Task input
-- -- --

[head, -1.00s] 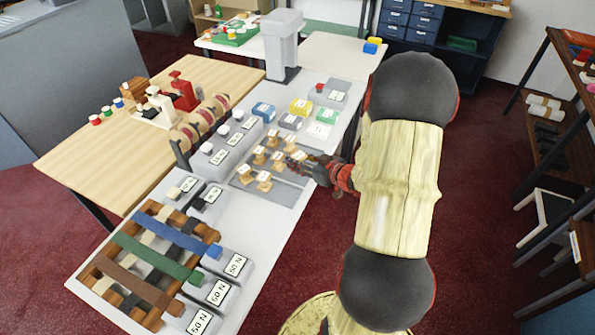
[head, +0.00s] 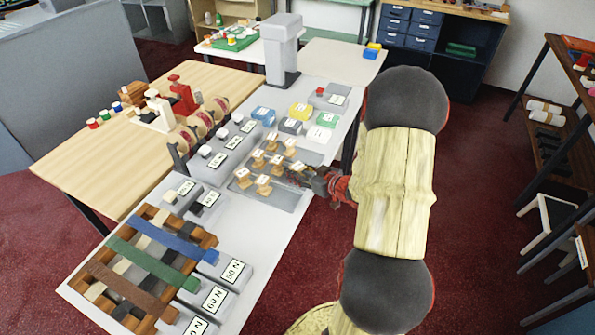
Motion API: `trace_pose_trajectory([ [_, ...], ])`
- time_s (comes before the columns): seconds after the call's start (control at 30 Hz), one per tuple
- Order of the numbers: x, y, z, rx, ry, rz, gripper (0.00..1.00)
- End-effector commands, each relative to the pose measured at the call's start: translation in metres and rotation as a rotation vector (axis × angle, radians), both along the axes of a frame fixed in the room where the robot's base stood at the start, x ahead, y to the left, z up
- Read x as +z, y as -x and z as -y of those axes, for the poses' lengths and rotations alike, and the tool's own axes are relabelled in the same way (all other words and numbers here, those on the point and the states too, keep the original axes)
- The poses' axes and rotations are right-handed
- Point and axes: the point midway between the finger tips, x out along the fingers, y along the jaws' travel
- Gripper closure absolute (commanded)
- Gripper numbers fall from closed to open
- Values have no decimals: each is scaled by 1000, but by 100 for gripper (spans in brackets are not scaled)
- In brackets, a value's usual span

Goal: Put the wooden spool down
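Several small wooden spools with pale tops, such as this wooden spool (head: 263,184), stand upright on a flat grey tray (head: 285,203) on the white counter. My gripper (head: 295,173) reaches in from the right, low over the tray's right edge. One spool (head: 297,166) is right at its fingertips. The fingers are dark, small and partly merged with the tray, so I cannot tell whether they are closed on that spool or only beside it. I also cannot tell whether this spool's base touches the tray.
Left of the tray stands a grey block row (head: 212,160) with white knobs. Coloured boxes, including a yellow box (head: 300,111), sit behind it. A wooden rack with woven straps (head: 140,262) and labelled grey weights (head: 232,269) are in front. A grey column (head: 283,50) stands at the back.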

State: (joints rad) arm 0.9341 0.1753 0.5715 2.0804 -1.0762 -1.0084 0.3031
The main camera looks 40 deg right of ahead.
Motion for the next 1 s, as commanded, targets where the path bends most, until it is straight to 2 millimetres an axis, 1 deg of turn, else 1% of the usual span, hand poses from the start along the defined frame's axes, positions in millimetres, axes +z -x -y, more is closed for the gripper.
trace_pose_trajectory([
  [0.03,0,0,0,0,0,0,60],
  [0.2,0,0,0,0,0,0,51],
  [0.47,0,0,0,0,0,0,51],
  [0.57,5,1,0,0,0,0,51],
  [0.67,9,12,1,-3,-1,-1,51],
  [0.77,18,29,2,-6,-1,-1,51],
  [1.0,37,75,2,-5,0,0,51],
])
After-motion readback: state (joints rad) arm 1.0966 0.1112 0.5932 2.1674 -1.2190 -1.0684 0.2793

-- -- --

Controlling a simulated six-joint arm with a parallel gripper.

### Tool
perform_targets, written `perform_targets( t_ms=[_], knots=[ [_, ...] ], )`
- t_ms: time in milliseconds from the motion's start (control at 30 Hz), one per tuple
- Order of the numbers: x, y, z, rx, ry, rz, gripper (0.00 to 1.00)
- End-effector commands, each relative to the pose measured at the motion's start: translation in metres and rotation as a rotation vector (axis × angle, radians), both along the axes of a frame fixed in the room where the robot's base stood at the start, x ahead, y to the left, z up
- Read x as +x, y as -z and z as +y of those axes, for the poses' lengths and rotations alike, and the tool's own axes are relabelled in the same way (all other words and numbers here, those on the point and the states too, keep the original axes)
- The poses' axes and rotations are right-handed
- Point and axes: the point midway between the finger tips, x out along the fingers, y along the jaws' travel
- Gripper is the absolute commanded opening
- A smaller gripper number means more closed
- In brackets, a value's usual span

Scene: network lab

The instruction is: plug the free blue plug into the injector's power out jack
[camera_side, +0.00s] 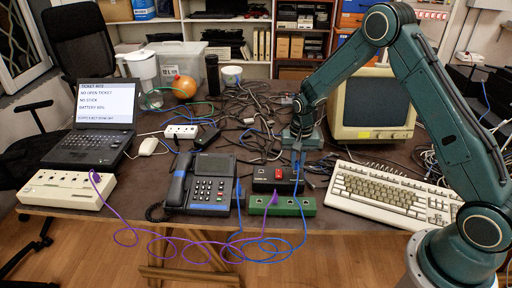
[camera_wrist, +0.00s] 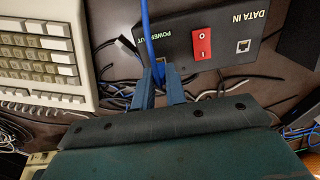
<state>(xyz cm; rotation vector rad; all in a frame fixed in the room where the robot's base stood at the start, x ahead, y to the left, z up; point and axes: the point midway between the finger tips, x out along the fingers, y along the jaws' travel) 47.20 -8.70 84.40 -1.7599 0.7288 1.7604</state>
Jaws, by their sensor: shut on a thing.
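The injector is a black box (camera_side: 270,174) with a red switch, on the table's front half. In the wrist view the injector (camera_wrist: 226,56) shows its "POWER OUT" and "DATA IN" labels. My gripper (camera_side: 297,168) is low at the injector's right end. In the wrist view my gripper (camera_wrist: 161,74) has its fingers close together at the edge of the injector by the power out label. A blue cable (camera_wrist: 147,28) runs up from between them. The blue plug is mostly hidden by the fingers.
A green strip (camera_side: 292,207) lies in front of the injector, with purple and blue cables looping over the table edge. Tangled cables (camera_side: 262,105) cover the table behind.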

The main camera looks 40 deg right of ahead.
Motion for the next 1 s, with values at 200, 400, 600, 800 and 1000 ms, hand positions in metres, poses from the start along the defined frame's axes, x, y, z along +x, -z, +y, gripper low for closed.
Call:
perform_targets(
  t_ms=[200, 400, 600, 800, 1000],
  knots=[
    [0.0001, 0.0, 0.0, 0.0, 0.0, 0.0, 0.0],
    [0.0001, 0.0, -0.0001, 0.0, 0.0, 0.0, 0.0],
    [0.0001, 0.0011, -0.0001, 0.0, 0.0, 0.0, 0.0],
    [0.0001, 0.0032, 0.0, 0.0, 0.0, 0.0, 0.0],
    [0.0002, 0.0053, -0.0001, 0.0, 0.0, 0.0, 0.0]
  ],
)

-- -- --

Task objective
Find every line in the records above that holds the word "point", and copy each one.

Finished task
- Read x as +z, y as -x and z as -y of those axes, for the poses' lengths and rotations alike, and the tool's own axes are relabelled in the same way (all other words and numbers here, those on the point and the states too, keep the original axes)
- Point and axes: the point midway between the finger tips, x out along the fingers, y along the jaws' travel
- Read x as +x, y as -z and z as +y of those axes, for the poses' lengths and rotations alike, and the tool's own axes are relabelled in the same way (all other words and numbers here, those on the point and the states too, keep the original axes)
- Point and axes: the point midway between the finger tips, x out along the fingers, y along the jaws' travel
<state>(xyz cm; rotation vector rad; all in a frame fixed in the room where the robot's base stood at the start, x ahead, y to the left, z up; point and axes: the point midway between the finger tips, x out along the fingers, y along the jaws' travel) 47.20 -8.70 84.40 -1.7599 0.7288 1.7604</state>

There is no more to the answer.